Friday, August 28, 2015

School Dinners, 1913.


I don’t believe that I have given much blog space in the past to the phenomenon of meals provided by educational institutions, but I recently found a lovely short piece on English girls’ school dinners - in of all things, an American book on food and health. I feel sure I will find some more snippets to share with you from the temptingly titled Food and flavor, a gastronomic guide to health and good living, (New York, 1913) by Henry T. Finck, but for today, here is the promised extract:

"Of recent years more and more attention has been paid to the dietary in schools, and the general teaching of cookery will help on an improvement in a department of social life in which we are behind our Continental neighbors. Happily, there are a considerable number of schools in which the menus are drawn up on well-ascertained principles, including the element of variety. Here is an example of dinners served at a large school at 8d. each to over 100 children. It is chosen from those used from May 13 to May 17:

Monday.
Boiled Beef and Carrots.          Roast Mutton.
Greens and Potatoes.
Cake Pudding.                              Milk Pudding.

Tuesday.
Veal and Ham.              Beefsteak Pie.
Greens and Potatoes.

Jam Roly-Poly.               Milk Pudding.

Wednesday.

Roast Beef.       Haricot Mutton.           Rissoles.
Greens and Potatoes.
Fruit Salad and Sponge Cake.                             Milk Pudding.

Thursday.

Roast Mutton.               Stewed Steak.                Potato Pie.
Greens and Potatoes.
Ginger Pudding.            Milk Pudding.

Friday.

Fish.     Roast Beef.       Liver and Bacon.
Greens and Potatoes.
Rhubarb Tart.                Cabinet Pudding.
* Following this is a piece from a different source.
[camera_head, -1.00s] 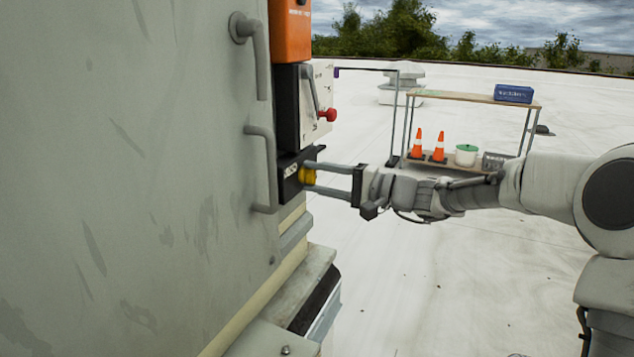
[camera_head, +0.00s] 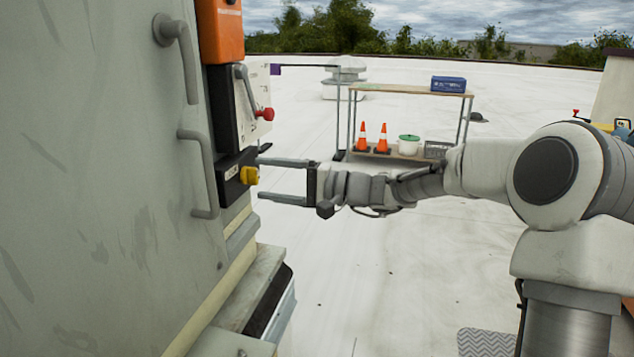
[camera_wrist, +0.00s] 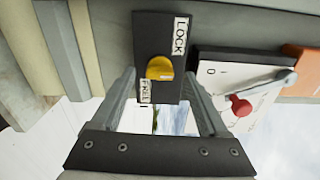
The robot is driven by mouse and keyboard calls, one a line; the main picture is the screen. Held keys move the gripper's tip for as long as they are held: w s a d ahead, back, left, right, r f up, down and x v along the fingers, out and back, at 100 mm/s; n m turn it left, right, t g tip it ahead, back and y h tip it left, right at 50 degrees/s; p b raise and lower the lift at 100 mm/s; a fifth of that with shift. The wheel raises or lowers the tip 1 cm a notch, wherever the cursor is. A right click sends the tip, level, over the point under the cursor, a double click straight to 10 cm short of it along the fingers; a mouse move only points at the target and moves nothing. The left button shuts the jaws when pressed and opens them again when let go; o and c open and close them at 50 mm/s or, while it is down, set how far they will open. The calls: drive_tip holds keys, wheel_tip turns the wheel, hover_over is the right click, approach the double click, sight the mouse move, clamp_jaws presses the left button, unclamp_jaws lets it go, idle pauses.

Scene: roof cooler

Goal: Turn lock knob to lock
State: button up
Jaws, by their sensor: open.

"If these menus reappear in the same order or connection it will be at a very distant date. The aim is to supply all the kinds of food necessary, and in a form the girls like. Pies, stews, and rissoles are great favorites, stews being the chief. This is fortunate, because a dish of stew of any kind is rich in fat and proteid, and if vegetables are added it becomes rich in salts too. The girls state each day at dinner which meat they wish for, and they help themselves to greens and potatoes. If they want a second helping of meat they can have it, but it is an unwritten law that they must finish all they take. It is also understood that if a girl does not eat her dinner she is not fit for afternoon school. This rule prevents elder girls getting the foolish notion that it is not 'nice' to have a good appetite.
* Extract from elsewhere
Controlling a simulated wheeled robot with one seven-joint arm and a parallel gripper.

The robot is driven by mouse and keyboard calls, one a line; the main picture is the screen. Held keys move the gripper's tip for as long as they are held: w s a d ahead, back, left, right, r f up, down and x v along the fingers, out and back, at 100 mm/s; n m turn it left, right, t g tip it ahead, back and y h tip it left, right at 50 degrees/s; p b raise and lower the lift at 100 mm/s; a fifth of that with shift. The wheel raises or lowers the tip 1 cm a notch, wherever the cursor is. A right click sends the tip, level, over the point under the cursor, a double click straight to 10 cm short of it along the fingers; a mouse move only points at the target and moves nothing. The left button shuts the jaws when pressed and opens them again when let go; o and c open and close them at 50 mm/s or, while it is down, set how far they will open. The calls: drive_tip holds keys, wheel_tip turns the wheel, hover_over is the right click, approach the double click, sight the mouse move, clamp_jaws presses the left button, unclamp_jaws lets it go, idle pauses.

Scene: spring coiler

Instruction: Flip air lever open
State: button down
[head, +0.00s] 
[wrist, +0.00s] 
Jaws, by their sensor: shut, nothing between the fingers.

"Cookery is part of the curriculum, so that sooner or later every girl learns the importance of food, and that it is useless to try to 'make bricks without straw' — in fact, the dinners are a practical illustration of the teaching in the cookery room."

The notion that it is not "nice" for a girl to have a good appetite is not so common as it used to be. Now that we know the importance of appetite to proper digestion this notion seems criminal as well as silly, and should be denounced as such in all schools where it may seem necessary.
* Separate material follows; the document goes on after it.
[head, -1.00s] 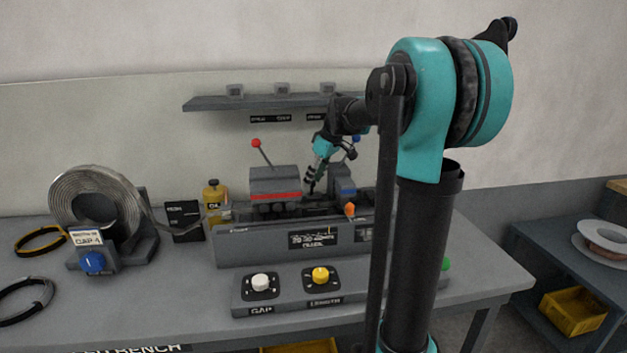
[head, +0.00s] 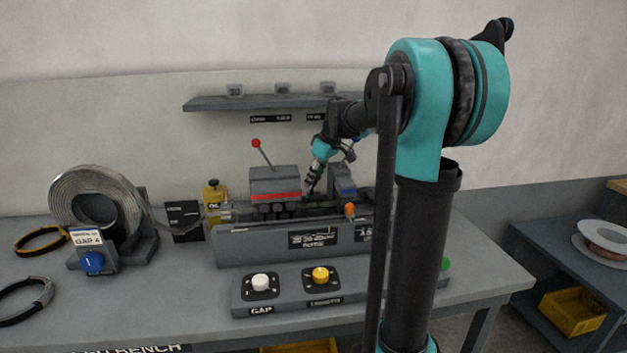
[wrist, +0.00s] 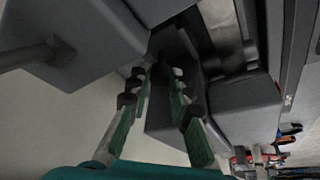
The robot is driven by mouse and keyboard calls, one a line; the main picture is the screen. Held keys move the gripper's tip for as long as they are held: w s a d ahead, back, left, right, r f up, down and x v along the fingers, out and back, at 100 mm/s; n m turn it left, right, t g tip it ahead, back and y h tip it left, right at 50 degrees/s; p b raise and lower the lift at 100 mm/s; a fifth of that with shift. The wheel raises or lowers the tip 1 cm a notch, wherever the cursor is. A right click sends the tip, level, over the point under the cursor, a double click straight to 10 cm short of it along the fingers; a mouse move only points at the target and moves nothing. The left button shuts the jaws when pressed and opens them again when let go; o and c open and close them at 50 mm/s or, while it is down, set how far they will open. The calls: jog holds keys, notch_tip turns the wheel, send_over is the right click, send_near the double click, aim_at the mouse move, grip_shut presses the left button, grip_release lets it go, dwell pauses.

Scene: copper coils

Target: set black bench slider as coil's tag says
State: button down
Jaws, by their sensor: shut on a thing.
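The metal coil (head: 62,194) stands on its holder at the left of the bench. Its white tag (head: 87,238) reads "GAP 4"; the smaller line above is too small to read. My gripper (head: 311,188) reaches down behind the front of the bench machine, between the red-edged grey block and the blue-topped block. In the wrist view my gripper (wrist: 162,76) has its fingers close together at a dark part (wrist: 168,42), which I take to be the black slider. The fingertips hide much of it. I cannot read its setting.
The machine (head: 270,250) has a red-knobbed lever (head: 256,143) and an orange pointer (head: 349,210). A white GAP knob (head: 261,282) and a yellow knob (head: 320,275) are in front. A yellow oil can (head: 212,190) stands left. A shelf (head: 215,103) hangs above the gripper.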

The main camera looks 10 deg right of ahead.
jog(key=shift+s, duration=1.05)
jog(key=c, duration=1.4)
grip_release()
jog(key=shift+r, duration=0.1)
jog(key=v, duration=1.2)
As the recipe for the day, here is a very English steamed ginger pudding:

Ginger Pudding.
Six tablespoonsful flour, two tablespoonsful breadcrumbs, three tablespoonsful treacle, ¼ lb. suet,half cupful warm milk, one teaspoonful ginger, half teaspoonful baking powder. Mix all dry ingredients, then syrup and lastly milk. Steam from two to three hours. Serve with hot custard sauce. – “A Yorkshire Cookery Book.”

London Evening News, September 30, 1916

2 comments:

Roger Bridgman said...

Dinners exactly like these were still being served in my British boys' school in the 1950s. And very nice too, when properly done.

The Old Foodie said...

Thanks for your memory, Roger. I love it when a story strikes a personal chord for someone.